DIRECTIONS FOR THIS TASK: Work out how many lines of the listing hold the string "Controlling". Answer with that number alone.

EXERCISE MATERIAL:
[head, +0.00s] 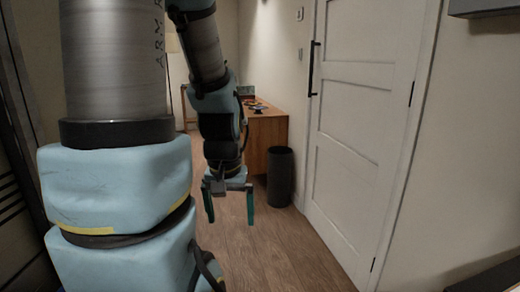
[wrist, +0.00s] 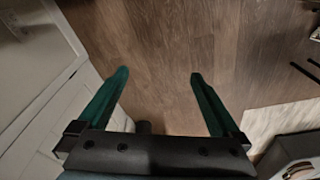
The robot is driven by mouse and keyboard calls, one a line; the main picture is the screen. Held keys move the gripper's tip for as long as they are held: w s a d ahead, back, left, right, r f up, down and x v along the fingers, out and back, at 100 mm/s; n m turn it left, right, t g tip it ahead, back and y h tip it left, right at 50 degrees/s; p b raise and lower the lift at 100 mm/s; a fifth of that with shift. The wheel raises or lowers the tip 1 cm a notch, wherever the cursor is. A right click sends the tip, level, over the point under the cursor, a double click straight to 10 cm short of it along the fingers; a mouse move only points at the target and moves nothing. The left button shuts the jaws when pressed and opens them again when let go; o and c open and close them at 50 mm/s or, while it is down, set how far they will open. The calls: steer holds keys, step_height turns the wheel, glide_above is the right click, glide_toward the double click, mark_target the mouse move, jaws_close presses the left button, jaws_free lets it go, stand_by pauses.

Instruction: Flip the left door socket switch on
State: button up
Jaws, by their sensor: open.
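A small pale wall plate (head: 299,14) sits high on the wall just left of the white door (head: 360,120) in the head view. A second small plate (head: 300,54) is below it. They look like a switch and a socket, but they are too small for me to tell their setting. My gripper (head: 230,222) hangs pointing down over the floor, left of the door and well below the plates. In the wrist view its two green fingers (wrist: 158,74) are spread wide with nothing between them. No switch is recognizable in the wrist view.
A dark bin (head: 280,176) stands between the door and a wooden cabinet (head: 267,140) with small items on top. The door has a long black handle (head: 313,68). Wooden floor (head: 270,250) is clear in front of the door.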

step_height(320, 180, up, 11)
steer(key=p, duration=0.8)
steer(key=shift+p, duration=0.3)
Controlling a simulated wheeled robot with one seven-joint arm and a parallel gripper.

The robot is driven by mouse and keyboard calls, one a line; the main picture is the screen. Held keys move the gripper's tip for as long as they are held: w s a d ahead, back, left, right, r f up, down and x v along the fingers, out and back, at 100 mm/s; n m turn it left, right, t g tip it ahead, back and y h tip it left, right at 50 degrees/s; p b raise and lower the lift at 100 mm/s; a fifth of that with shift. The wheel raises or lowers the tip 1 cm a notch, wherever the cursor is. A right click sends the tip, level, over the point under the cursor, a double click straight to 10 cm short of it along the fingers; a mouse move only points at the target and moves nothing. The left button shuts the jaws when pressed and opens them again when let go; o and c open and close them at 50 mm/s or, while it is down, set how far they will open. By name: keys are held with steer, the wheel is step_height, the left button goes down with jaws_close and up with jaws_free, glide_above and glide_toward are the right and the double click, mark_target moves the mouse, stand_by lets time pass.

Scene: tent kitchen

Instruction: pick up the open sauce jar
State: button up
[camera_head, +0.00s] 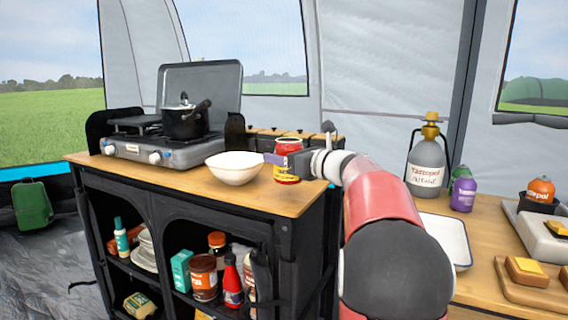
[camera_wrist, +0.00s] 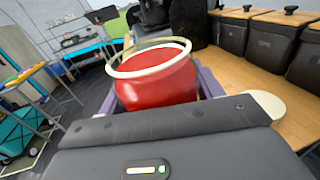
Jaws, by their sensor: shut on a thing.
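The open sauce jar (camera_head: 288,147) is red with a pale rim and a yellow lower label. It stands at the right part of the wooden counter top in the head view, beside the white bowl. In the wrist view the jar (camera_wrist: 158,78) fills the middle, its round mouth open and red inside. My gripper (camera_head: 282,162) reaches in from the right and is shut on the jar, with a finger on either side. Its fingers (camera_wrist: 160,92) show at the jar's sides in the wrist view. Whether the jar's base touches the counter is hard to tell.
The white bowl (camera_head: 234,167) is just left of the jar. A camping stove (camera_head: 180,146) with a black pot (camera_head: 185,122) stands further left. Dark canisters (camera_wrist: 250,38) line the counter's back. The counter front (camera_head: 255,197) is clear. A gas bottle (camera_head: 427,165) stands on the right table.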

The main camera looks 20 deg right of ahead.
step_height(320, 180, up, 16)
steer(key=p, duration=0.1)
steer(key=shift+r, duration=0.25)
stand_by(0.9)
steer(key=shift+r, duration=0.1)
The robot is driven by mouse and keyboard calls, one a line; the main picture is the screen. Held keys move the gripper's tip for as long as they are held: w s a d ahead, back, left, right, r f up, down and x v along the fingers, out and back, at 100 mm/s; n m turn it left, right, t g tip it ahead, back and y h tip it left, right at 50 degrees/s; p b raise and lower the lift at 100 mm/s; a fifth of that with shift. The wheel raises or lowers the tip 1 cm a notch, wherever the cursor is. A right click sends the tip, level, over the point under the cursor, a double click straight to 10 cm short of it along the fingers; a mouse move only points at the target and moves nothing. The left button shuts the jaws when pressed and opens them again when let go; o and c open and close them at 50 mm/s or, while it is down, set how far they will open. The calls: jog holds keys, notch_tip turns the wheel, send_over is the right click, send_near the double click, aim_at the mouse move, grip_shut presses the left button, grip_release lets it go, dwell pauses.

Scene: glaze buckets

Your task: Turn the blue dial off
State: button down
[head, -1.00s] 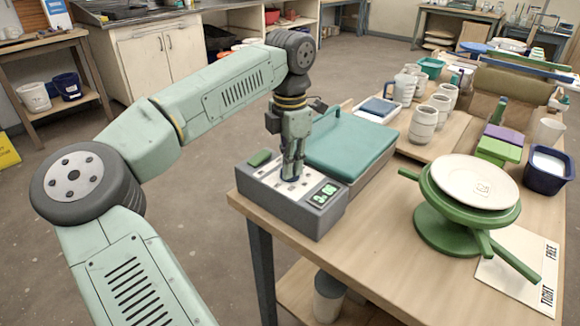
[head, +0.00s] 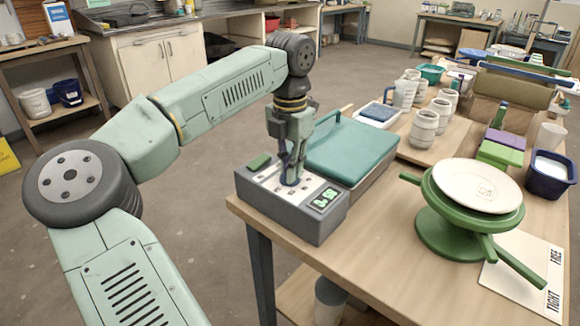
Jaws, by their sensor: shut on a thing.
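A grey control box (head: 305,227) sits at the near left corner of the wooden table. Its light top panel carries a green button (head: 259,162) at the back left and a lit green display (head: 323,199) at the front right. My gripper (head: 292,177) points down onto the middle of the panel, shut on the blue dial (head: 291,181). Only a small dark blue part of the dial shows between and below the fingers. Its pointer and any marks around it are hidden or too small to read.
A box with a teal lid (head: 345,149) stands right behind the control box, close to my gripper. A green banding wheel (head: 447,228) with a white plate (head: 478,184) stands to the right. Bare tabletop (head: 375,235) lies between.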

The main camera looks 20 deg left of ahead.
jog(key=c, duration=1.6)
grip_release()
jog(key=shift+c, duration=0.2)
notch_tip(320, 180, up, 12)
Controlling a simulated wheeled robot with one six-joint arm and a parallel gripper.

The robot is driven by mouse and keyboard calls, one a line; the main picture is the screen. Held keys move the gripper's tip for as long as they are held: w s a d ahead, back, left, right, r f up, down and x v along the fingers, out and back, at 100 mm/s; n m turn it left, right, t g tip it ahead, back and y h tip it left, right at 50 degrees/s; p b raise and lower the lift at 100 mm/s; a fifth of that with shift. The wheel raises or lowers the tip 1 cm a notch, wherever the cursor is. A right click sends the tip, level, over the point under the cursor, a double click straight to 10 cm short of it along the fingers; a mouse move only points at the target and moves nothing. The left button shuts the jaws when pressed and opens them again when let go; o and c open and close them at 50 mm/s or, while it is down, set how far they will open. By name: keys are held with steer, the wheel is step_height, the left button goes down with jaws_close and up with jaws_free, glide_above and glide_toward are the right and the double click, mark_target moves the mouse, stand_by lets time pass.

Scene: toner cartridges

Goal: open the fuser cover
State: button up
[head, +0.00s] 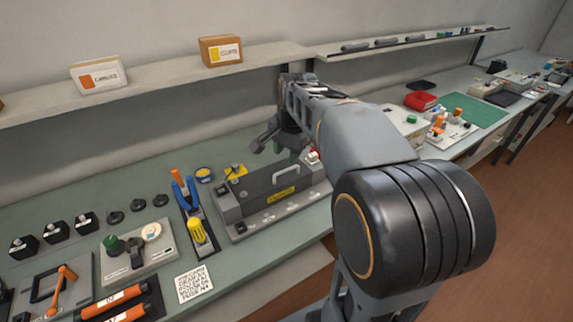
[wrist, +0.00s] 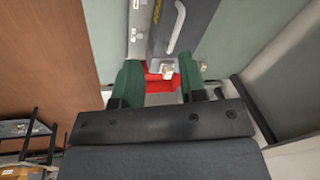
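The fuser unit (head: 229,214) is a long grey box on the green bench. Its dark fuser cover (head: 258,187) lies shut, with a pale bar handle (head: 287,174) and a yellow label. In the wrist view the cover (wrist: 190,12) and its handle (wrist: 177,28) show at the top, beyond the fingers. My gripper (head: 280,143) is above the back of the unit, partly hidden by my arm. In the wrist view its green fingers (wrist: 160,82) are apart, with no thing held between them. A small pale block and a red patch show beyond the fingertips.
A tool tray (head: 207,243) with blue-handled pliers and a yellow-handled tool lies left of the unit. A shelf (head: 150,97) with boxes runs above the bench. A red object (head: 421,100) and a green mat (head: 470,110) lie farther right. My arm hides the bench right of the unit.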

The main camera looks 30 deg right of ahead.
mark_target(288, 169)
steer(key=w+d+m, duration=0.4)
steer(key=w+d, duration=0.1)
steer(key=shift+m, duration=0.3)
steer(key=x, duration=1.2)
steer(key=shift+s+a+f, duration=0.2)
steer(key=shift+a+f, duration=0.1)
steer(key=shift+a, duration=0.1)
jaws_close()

SOLVED EXERCISE: 2